— Start of Dataset extract —

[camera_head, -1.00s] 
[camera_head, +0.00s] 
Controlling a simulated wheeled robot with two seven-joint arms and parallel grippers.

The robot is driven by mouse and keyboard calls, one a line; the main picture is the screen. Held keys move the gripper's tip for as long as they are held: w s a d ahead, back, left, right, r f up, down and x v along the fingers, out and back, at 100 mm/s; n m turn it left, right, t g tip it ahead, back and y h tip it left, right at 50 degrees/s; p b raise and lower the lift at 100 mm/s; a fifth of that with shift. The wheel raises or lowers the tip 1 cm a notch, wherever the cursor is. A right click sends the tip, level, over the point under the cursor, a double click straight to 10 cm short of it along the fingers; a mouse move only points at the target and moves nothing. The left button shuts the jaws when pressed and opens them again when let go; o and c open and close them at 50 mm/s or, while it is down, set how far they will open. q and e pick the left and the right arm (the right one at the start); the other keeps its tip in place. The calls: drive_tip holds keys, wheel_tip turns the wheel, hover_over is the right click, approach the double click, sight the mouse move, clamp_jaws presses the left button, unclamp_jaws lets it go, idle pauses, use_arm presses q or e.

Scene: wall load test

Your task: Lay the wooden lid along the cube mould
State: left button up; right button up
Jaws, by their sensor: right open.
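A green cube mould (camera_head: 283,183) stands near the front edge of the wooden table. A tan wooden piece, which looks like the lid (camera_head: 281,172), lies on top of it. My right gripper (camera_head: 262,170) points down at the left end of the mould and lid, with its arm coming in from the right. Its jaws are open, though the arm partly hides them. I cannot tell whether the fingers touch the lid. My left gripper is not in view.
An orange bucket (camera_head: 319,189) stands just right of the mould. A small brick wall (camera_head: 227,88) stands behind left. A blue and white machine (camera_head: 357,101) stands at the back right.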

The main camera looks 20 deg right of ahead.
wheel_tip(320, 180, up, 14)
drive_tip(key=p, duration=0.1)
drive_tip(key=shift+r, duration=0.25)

— End of Dataset extract —

The exercise: Print the complete listing again, exactly as it stands.

Task answer:
[camera_head, -1.00s] 
[camera_head, +0.00s] 
Controlling a simulated wheeled robot with two seven-joint arms and parallel grippers.

The robot is driven by mouse and keyboard calls, one a line; the main picture is the screen. Held keys move the gripper's tip for as long as they are held: w s a d ahead, back, left, right, r f up, down and x v along the fingers, out and back, at 100 mm/s; n m turn it left, right, t g tip it ahead, back and y h tip it left, right at 50 degrees/s; p b raise and lower the lift at 100 mm/s; a fifth of that with shift. The wheel raises or lowers the tip 1 cm a notch, wherever the cursor is. A right click sends the tip, level, over the point under the cursor, a double click straight to 10 cm short of it along the fingers; a mouse move only points at the target and moves nothing. The left button shuts the jaws when pressed and opens them again when let go; o and c open and close them at 50 mm/s or, while it is down, set how far they will open. q and e pick the left and the right arm (the right one at the start); the other keeps its tip in place. The calls: drive_tip holds keys, wheel_tip turns the wheel, hover_over is the right click, approach the double click, sight the mouse move, clamp_jaws presses the left button, unclamp_jaws lets it go, idle pauses, use_arm presses q or e.

Scene: wall load test

Your task: Lay the wooden lid along the cube mould
State: left button up; right button up
Jaws, by their sensor: right open.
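A green cube mould (camera_head: 283,183) stands near the front edge of the wooden table. A tan wooden piece, which looks like the lid (camera_head: 281,172), lies on top of it. My right gripper (camera_head: 262,170) points down at the left end of the mould and lid, with its arm coming in from the right. Its jaws are open, though the arm partly hides them. I cannot tell whether the fingers touch the lid. My left gripper is not in view.
An orange bucket (camera_head: 319,189) stands just right of the mould. A small brick wall (camera_head: 227,88) stands behind left. A blue and white machine (camera_head: 357,101) stands at the back right.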

The main camera looks 20 deg right of ahead.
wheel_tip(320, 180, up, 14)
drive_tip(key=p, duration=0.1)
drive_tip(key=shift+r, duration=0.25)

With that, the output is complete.